Pierre-Antoine Bachellerie : Tout à fait. La lettre du texte légal impose uniquement des conditions relatives à la nature du réinvestissement. Il n’introduit aucune condition tenant au délai durant lequel les sommes doivent demeurées réinvesties.

S’il est légitime qu’elle cherche à se prémunir contre des réinvestissements dépourvus de caractère pérenne et opérés dans le seul but de faire obstacle à la remise en cause du report d’imposition, l’administration, en adoptant une solution aussi stricte, semble ajouter une condition au texte.

Il conviendrait à tout le moins que l’administration assouplisse cette condition, par exemple en prévoyant que la durée du délai minimal d’investissement soit réduite (un délai entre 12 et 18 mois paraîtrait plus raisonnable). Elle pourrait également envisager des cas de débouclages à bref délai qui ne constitueraient pas une rupture anticipée du délai minimal d’investissement (par exemple, en cas de sortie forcée en application d’un pacte d’actionnaires).

Fiscalonline : Le réinvestissement peut également être considéré comme réalisé en cas de souscription en numéraire au capital initial ou à une augmentation de capital d’une ou plusieurs sociétés. Dans ce cas, est-il possible d’investir dans une société holding animatrice ?Pierre-Antoine Bachellerie : Pour ce cas particulier de réinvestissement, les commentaires de l’administration renvoient à la doctrine administrative commentant l’article 150-0 D ter du CGI (plus-values de cession réalisées par des dirigeants partant à la retraite). Or, cette doctrine précise que sont visées les sociétés holding animatrices de leur groupe.

Il devrait résulter de ces renvois que les holdings animatrices entrent dans le champ de ce type de réinvestissements (étant précisé que, en application de ces renvois, seules sont visées a priori les sociétés déployant une activité éligible depuis au moins 5 ans).

Il s’agit là d’une différence notable avec le réinvestissement via l’acquisition d’une fraction du capital d’une société exerçant une activité économique éligible ayant pour effet de conférer à la société qui acquiert les titres le contrôle de la société émettrice.

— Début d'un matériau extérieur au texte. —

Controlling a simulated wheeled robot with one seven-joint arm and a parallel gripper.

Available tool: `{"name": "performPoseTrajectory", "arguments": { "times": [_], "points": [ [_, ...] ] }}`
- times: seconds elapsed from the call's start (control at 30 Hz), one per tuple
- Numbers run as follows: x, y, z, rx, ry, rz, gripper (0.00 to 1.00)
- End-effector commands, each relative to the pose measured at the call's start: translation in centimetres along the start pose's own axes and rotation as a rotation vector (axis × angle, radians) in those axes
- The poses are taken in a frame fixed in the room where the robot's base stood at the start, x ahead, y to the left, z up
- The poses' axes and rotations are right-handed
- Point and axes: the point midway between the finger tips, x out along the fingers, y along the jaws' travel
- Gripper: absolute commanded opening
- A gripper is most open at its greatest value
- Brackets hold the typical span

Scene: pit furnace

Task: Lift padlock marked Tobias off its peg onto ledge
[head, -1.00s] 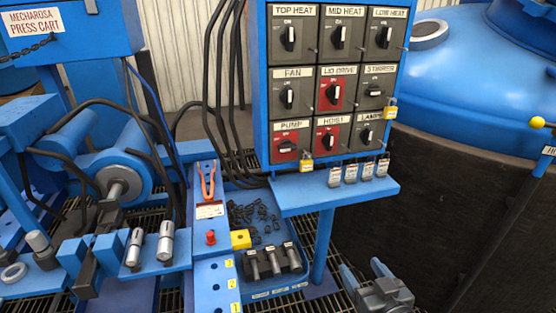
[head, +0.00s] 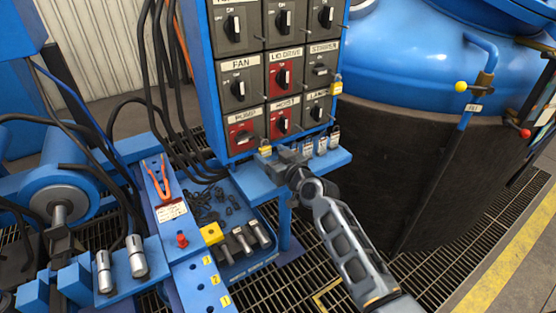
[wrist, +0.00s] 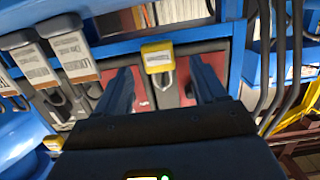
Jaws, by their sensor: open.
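A yellow padlock (head: 265,151) hangs at the lower edge of the switch panel, below the pump and hoist switches. In the wrist view the yellow padlock (wrist: 157,57) shows between my two fingers with its shackle lower in the picture; its label is too small to read. My gripper (wrist: 160,72) is open, with a finger on each side of the padlock and no clear contact. In the head view my gripper (head: 284,159) is just right of that padlock. A second yellow padlock (head: 336,88) hangs at the panel's right edge. The blue ledge (head: 292,181) is below the panel.
The switch panel (head: 272,55) stands behind. The blue vessel (head: 410,65) is at right. A parts tray (head: 262,262) lies below.

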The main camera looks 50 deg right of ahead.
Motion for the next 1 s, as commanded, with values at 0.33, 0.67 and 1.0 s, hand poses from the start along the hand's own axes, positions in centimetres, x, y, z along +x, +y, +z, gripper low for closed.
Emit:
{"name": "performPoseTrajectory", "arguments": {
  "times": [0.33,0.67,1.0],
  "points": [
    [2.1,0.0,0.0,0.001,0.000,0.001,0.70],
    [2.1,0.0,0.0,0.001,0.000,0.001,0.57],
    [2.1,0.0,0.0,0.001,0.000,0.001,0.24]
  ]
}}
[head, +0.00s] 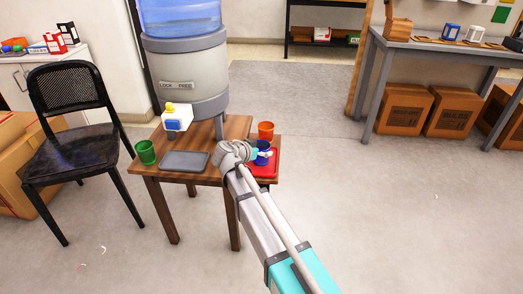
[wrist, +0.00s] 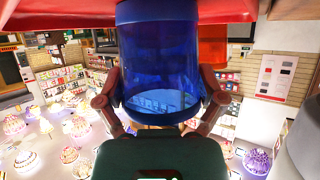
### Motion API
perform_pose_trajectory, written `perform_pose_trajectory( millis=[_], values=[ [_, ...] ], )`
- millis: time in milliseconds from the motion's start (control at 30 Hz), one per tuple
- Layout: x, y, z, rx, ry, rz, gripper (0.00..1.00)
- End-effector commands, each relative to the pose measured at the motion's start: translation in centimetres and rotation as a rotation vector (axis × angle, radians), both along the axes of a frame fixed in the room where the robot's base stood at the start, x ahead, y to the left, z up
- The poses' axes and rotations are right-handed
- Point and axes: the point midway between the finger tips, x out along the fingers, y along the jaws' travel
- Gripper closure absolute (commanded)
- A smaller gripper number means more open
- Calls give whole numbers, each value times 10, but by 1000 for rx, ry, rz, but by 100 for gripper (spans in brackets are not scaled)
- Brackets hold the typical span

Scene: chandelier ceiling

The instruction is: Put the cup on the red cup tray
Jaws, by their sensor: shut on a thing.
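A blue cup (head: 263,147) is at the right side of the small wooden table, over the red cup tray (head: 268,173). I cannot tell whether its base touches the tray. In the wrist view the blue cup (wrist: 158,60) fills the top middle, with my gripper's (wrist: 160,103) two fingers on either side of it. My gripper (head: 257,154) is shut on the blue cup in the head view, where my arm hides part of the cup and tray. An orange cup (head: 266,130) stands just behind the blue one; a green cup (head: 146,152) stands at the table's left.
A grey tray (head: 185,161) lies mid-table. A water dispenser (head: 187,70) with a white and blue tap stands behind it. A black chair (head: 75,140) is at the left. A grey workbench (head: 440,52) with cardboard boxes (head: 404,108) is at the right. The floor between is clear.

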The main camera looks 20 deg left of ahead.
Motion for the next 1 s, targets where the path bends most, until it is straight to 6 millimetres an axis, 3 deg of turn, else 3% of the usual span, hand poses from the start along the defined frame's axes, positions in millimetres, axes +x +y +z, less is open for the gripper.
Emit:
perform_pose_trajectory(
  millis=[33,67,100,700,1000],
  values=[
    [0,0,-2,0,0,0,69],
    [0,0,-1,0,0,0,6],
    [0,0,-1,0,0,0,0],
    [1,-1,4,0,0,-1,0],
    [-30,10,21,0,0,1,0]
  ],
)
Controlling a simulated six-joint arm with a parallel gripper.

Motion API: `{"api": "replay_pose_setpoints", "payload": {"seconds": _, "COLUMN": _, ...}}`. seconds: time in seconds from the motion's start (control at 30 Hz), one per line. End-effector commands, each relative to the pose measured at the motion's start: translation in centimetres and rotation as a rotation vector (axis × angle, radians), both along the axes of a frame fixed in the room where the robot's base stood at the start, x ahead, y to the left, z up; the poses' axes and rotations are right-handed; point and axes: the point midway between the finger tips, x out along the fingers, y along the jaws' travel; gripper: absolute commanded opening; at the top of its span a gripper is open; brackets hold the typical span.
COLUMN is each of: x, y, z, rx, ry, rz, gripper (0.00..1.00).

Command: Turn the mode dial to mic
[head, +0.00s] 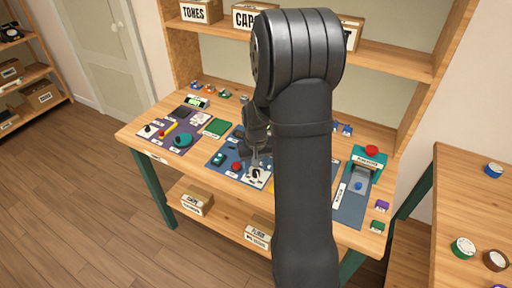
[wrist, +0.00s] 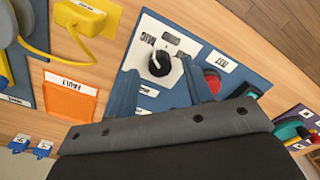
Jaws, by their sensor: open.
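The mode dial (wrist: 160,63) is a black round knob on a white plate on a blue mat. A "MIC" label (wrist: 153,40) is printed beside it, with another small label (wrist: 171,38) nearby. Which label the knob points to is too small to tell for sure. In the wrist view my gripper (wrist: 160,70) is open, with one blue-grey finger on each side of the dial. In the head view my gripper (head: 260,155) is over the dial's white plate (head: 257,177), partly hidden by my arm. Whether the fingers touch the knob cannot be told.
A red button (wrist: 212,82) and a "FAST" label (wrist: 223,60) are close to the right finger. An orange "FAULT" bin (wrist: 70,97) and a yellow piece with a cable (wrist: 80,18) lie left. A teal device with a red knob (head: 371,151) stands right on the table.

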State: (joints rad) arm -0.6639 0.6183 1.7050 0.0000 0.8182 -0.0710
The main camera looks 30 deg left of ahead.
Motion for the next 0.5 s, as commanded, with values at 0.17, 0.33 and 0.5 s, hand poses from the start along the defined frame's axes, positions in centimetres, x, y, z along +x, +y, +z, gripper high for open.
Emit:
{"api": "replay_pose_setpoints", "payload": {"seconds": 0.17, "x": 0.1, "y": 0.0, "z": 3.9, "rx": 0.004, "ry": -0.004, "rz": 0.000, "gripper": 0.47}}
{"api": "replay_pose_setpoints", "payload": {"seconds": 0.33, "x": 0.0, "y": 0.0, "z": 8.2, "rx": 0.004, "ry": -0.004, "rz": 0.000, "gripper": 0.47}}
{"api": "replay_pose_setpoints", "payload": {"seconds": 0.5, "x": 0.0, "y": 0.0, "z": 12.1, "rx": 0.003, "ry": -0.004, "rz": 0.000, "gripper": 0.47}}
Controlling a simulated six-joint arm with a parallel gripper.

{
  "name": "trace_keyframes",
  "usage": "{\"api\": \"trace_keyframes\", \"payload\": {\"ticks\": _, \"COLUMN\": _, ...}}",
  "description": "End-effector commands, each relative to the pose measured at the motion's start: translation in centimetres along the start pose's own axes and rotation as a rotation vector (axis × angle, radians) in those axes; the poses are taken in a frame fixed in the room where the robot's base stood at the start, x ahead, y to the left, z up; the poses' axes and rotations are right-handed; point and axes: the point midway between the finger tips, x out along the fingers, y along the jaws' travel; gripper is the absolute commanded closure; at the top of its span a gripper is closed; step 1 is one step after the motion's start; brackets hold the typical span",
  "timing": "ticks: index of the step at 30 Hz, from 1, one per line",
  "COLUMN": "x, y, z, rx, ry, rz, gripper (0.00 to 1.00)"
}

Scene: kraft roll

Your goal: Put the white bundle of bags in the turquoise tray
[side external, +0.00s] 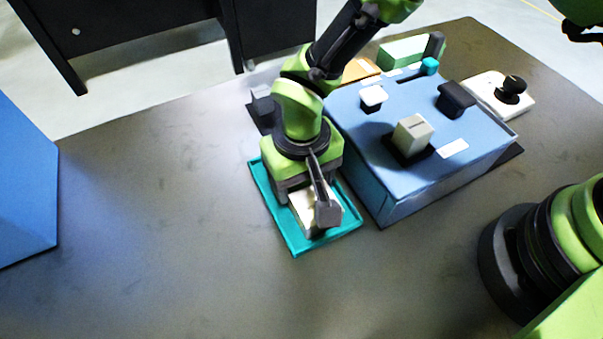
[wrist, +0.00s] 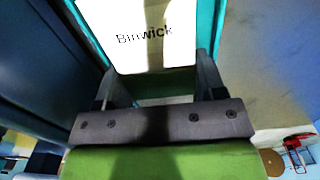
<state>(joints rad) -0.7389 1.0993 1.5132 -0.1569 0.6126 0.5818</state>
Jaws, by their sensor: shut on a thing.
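The white bundle of bags (side external: 301,206) is between the fingers of my gripper (side external: 318,210), over the turquoise tray (side external: 281,226). In the wrist view the bundle (wrist: 150,50) shows a white face with the print "Binwick". My gripper (wrist: 160,75) is shut on it, one finger at each side. Turquoise tray edges (wrist: 206,28) show on both sides of the bundle in the wrist view. The bundle looks low, within the tray's outline. I cannot tell whether its underside touches the tray floor. My gripper hides part of the bundle and the tray's far end.
A blue box (side external: 365,178) with raised blocks on top stands close to the tray's right. A white base with a black knob (side external: 511,87) and a green block (side external: 405,50) are beyond it. A blue panel (side external: 25,185) is far left. The table left of the tray is clear.

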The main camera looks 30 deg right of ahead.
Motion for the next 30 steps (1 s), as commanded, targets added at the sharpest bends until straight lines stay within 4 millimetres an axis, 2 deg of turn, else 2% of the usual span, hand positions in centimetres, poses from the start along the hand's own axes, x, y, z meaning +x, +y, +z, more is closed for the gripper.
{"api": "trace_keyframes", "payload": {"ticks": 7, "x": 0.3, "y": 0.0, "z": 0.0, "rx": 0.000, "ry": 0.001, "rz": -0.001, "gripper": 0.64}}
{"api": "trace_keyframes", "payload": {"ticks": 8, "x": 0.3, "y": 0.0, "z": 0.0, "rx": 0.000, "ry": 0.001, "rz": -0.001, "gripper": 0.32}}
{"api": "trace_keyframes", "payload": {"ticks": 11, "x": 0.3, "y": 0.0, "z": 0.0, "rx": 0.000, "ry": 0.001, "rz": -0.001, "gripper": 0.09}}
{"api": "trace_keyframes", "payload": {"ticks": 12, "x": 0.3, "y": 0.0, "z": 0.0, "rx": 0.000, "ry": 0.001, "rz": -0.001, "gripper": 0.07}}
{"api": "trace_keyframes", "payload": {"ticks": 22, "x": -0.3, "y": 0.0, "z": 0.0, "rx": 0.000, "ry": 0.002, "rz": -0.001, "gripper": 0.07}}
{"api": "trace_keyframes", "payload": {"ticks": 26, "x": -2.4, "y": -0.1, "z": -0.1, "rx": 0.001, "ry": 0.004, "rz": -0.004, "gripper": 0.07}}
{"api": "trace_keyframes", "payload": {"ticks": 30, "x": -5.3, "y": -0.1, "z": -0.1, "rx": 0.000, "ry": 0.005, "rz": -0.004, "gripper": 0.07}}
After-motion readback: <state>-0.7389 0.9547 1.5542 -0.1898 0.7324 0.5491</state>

En effet, pour les besoins de ce type de réinvestissement, selon le projet d’instruction, l’ensemble des sociétés holdings, en ce compris les holdings animatrices, sont exclues. On voit mal les motifs à l’origine d’une telle différence de traitement et il serait souhaitable que l’administration étende la notion d’activité éligible aux sociétés holdings animatrices dans la version définitive de l’instruction.

Fiscalonline : Lorsqu’un apport de titres a bénéficié du régime de report d’imposition, le nouvel apport des titres du holding à une autre société est neutre sous réserve que ce dernier entre dans le champ du report d’imposition (art 150-0 B ter du CGI) ou du sursis d’imposition (art 150-0 B du CGI). Les opérations de LBO successives sont donc couvertes sans limites ?

Pierre-Antoine Bachellerie : Non, ce n’est pas le cas.

L’administration précise que, dans le cas où les titres reçus en rémunération de l’apport initial font eux-mêmes l’objet d’un apport entrant dans le champ d’application du dispositif prévu à l’article 150-0 B ter du CGI, l’imposition de la nouvelle plus-value d’apport est reportée dans les mêmes conditions. De même, lorsque les titres grevés d’une plus-value en report font l’objet d’un nouvel apport / échange dans le champ de l’article 150-0 B du CGI, l’administration considère que le report d’imposition est prorogé de plein droit et que la nouvelle plus-value d’apport est placée en sursis (ce qui ne ressort pas très clairement de la lettre du texte).

En revanche, la réalisation d’une troisième opération d’apport ou d’échange, bien que relevant des articles 150-0 B ou 150-0 B ter du CGI, entraîne l’expiration du report.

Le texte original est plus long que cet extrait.